Les violences sexuelles se multiplient également, touchant particulièrement les femmes et les enfants, plus de 4000 cas en 2024. Les victimes, souvent sans protection ni recours, subissent des traumatismes profonds, tandis que les services d’aide sont insuffisants pour répondre à l’ampleur du problème. Cette réalité sombre contraste tragiquement avec l’esprit festif et unificateur du carnaval d’antan. Or, comme l’a dit Friedrich Nietzsche :«L’homme a besoin de fêtes pour devenir et être ce qu’il est». Cette phrase souligne à quel point la suppression du carnaval dépasse la simple question de la sécurité : c’est une perte identitaire qui prive la population d’un espace d’expression collective et de cohésion sociale. Nostalgie…

Face à cette dégradation, la communauté internationale prétend apporter son soutien. L’arrivée des policiers kényans dans le cadre de la Mission multinationale en soutien à la sécurité (MMSS) avait suscité un mince espoir de reprise en main du territoire national. Toutefois, cette initiative, qui souligne également l’échec de l’État haïtien à assurer la sécurité de ses citoyens par ses propres moyens, peine à montrer son efficacité sur le terrain. D’ailleurs, jusqu’à la rédaction de cet article, le centre-ville reste sous l’emprise des criminels de la coalition «Viv ansanm».
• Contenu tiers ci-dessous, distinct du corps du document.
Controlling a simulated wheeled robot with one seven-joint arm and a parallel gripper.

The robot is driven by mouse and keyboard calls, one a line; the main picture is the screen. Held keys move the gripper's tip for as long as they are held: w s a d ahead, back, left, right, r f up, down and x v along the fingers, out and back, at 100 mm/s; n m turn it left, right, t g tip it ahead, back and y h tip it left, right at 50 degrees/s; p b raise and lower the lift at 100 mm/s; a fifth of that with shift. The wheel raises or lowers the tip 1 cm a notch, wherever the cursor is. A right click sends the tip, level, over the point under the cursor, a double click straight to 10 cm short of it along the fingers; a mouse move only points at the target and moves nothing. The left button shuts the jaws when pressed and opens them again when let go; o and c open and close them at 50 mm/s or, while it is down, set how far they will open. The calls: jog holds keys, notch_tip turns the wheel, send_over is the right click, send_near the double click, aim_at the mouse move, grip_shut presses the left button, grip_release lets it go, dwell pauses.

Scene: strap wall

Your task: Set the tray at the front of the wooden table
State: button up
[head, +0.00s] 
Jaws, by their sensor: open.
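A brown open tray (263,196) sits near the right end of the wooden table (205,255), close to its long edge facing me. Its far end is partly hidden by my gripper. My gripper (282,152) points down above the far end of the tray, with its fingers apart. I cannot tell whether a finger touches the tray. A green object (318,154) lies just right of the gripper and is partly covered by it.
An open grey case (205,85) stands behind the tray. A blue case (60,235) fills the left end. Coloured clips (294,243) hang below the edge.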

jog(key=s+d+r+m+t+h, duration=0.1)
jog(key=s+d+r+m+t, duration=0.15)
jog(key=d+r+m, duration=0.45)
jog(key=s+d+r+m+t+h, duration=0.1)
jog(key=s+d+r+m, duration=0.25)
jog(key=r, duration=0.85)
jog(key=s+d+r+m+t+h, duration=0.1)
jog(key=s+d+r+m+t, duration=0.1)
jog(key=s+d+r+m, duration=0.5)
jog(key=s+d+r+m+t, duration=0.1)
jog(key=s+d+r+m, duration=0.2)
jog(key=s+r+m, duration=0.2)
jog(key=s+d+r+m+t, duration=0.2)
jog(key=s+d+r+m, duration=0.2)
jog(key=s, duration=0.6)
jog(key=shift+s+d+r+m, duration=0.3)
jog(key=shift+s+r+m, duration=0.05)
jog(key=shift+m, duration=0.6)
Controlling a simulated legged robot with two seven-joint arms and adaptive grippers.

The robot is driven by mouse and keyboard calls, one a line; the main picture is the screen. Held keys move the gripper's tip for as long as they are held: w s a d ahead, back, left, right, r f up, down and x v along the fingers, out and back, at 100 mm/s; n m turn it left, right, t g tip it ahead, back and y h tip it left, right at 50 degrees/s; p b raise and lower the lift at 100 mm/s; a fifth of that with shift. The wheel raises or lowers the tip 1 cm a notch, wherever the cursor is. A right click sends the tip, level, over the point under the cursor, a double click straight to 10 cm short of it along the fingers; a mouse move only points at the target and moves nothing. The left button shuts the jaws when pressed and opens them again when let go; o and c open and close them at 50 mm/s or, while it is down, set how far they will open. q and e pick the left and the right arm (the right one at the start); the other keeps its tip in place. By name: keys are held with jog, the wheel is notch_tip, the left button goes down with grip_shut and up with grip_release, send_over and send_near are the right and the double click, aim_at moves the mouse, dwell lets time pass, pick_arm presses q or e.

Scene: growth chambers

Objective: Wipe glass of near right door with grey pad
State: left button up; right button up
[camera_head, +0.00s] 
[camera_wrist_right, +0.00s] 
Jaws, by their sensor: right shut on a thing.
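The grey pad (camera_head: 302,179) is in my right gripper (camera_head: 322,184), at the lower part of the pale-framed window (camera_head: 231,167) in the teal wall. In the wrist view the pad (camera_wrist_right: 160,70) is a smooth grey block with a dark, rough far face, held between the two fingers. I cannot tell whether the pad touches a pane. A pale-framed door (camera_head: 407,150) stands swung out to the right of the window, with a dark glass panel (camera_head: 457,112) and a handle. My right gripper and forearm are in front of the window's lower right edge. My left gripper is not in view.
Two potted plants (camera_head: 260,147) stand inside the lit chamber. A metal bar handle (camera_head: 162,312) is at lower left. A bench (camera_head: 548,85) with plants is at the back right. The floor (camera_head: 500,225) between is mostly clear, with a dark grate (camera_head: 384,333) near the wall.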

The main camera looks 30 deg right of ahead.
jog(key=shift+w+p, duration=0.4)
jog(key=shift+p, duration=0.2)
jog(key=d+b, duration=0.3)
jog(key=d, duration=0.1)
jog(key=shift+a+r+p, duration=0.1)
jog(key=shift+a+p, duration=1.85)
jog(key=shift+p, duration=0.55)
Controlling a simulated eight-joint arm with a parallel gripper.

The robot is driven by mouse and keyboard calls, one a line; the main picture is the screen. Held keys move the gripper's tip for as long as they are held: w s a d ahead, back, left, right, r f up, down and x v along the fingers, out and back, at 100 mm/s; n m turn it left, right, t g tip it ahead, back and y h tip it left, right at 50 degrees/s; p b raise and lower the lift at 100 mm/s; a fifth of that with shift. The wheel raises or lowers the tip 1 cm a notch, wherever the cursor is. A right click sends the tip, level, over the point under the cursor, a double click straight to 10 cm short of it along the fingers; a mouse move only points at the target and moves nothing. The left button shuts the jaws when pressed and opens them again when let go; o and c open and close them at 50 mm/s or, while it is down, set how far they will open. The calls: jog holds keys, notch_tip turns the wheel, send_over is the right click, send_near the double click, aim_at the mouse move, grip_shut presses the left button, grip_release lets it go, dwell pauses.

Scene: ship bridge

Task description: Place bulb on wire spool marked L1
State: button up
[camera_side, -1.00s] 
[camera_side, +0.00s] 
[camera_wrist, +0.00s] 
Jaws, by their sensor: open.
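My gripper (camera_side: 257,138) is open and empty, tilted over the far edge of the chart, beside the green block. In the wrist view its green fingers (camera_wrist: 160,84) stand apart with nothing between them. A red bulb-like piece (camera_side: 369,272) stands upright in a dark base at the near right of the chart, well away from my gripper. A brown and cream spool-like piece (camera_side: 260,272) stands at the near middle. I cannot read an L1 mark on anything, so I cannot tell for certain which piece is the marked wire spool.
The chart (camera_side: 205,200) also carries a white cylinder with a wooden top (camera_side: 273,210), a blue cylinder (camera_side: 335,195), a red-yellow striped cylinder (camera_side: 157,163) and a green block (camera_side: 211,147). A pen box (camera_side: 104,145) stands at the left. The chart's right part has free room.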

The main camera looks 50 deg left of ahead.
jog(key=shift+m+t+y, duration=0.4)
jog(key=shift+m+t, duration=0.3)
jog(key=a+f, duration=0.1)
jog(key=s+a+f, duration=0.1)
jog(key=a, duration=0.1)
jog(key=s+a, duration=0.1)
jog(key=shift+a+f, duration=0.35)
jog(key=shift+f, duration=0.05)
En somme, Port-au-Prince est privée de son carnaval non pas pour des raisons de déconcentration culturelle, mais en raison de l’influence grandissante des gangs et du silence complice des dirigeants, manifesté par leur inaction. Cette privation symbolise la perte d’un patrimoine culturel inestimable et reflète l’urgence d’une prise de conscience collective pour restaurer la paix et la dignité en Haïti.